Aug 26, 2005 15:35
Im pretty good at talking to myself and saying all the right things... but when it comes to people I stumble over what I'd really like to say. I suppose it's only those I stand to impress...but I get the notion that it dosnt matter. Why am I trying so hard? This person is no different than me. I guess its that age old acceptance thing.
I've really been dwelling over my favorite musical groups lately. The recent success of fall out boy errupted this obsession in me. Im almost scared. To explain myself... I've been a fan of their music forever and I read an article that my friend marc sent to me where pete said something along the lines of H'es been writing what people feel forever but noone cared, now suddenly people are digging through his parents garbage.... but I was there from the start unrecognized for the lack of shows they played in ATL or my lack of information about up comming ones. Music means alot to me and so do the artists that perform. Now they're being perverted by MTV into some pop punk icons that are home to the hearts of thousands of screaming 14 year olds everywhere.
I am very happy they've become successful but the intimacy is gone.

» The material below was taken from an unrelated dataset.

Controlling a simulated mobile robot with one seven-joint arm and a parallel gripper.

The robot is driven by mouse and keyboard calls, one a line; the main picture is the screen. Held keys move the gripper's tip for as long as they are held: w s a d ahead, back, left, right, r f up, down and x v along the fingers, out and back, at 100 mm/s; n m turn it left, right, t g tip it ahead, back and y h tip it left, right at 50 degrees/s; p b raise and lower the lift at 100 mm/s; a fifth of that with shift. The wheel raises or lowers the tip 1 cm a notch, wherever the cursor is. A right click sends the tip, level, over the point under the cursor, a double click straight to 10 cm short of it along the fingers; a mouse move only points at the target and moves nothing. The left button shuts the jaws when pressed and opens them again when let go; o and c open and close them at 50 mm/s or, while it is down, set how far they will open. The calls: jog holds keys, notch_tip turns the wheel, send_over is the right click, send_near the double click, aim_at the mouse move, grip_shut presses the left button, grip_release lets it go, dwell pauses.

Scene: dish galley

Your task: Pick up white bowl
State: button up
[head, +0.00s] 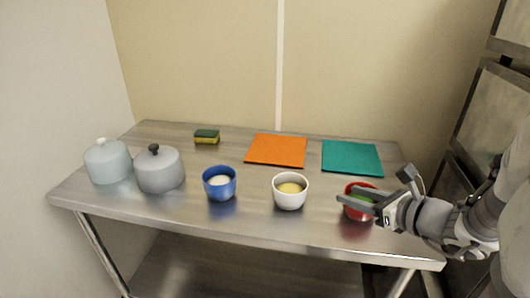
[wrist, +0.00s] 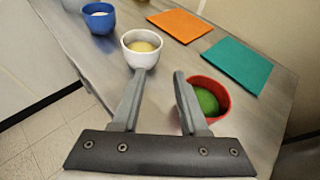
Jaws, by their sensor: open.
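The white bowl (head: 290,191) stands upright near the front middle of the steel table, with something yellow inside it. It also shows in the wrist view (wrist: 141,48), beyond the left fingertip. My gripper (head: 366,187) is open and empty at the right front of the table, to the right of the white bowl and over or beside the red bowl (head: 358,203). In the wrist view my gripper (wrist: 157,75) points toward the white bowl, with the red bowl (wrist: 219,88) and its green content just right of the right finger. Part of the red bowl is hidden by my gripper.
A blue bowl (head: 219,185) with a white content stands left of the white bowl. Two grey lidded pots (head: 108,163) (head: 159,172) are at the left. A sponge (head: 207,136), an orange mat (head: 276,150) and a teal mat (head: 352,158) lie behind. Dark cabinets stand at the right.

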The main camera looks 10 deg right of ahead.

It made me pannic about the other somewhat underground bands that I listen to. Im a bit frantic as to when I'll get to meet my favorite performers... Im all about being on a personal level because no matter what all of them are still people.
I dont mean to sound nit-picky or anti-mtv I have nothing against the success of musicians obviously thats why they're in that industry to become a success and be known...I would just like to meet my muses before they become untouchable.
This corrilates with me stumbling over what to say in the event that I meet one of them. I'd like to be able to say something memorable or "cool" however it usually dosnt result that way...although i dont get star struck just at a loss for impact.